I did research on that generator and even posted comments on these forums way back then asking for opinions. Everyone, and everywhere said it was junk. Well, for "junk" it sure has been a piece of "good junk"! I had it worked on only 1 time and that was when the pull rope spring thing broke and my local lawn-mower repair shop put a new pull rope (thing) on it.
I keep the gas fresh in it, use StaBill in it all the time as it does not get run very often. I keep the fuel petcock turned off and run the engine till the petcock runs out. No fuel in the carburetor that way.

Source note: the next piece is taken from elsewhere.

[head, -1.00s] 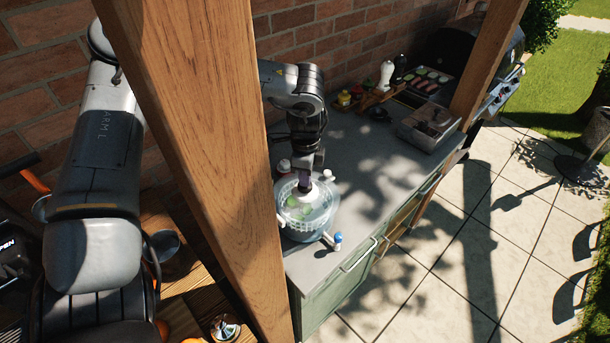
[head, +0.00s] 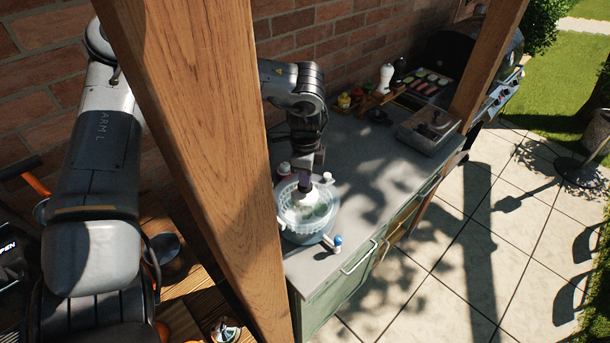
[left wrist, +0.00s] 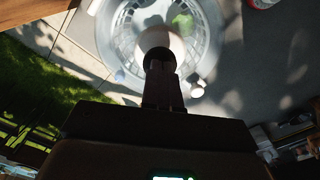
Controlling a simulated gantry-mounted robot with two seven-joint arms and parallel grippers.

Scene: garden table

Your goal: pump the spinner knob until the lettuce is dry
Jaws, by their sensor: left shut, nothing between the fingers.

We don't use it for camping as we always have electric hook up. But we do use it at home for those random power outages we have (Summer storms, and Winter blizzards). When starting it, I turn the petcock on to start the fuel running again, and wait 5 minutes. Every time, first or second pull, and it fires right off, never missed a beat!
About "exercise", well ... I fire it up when I remember to. I have several gasoline engines I attempt to "exercise". My goal is to fire everything up at least once a month. But sometimes it's much longer than that. Once running, I let everything run about 10 minutes, turn the gas off everything that has a petcock and let it run till the carburetor is out of fuel.
I have a push lawn mower, 2 John Deere riding mowers, 1 generator, 1 snow blower, and 1 log splitter. When all of them get fired up in the garage at the same time, it's really "sweet music to my ears!"
Here's something to think about? If you have a lawn mower, either a riding lawn mower or a push lawn mower .... every time you fire up your lawn mower, fire up the generator at the same, plug in a light and let it run abut 10 minutes. If yours is a gasoline engine, then there's really not much difference running the generator the same as running your lawn mower. Think about that.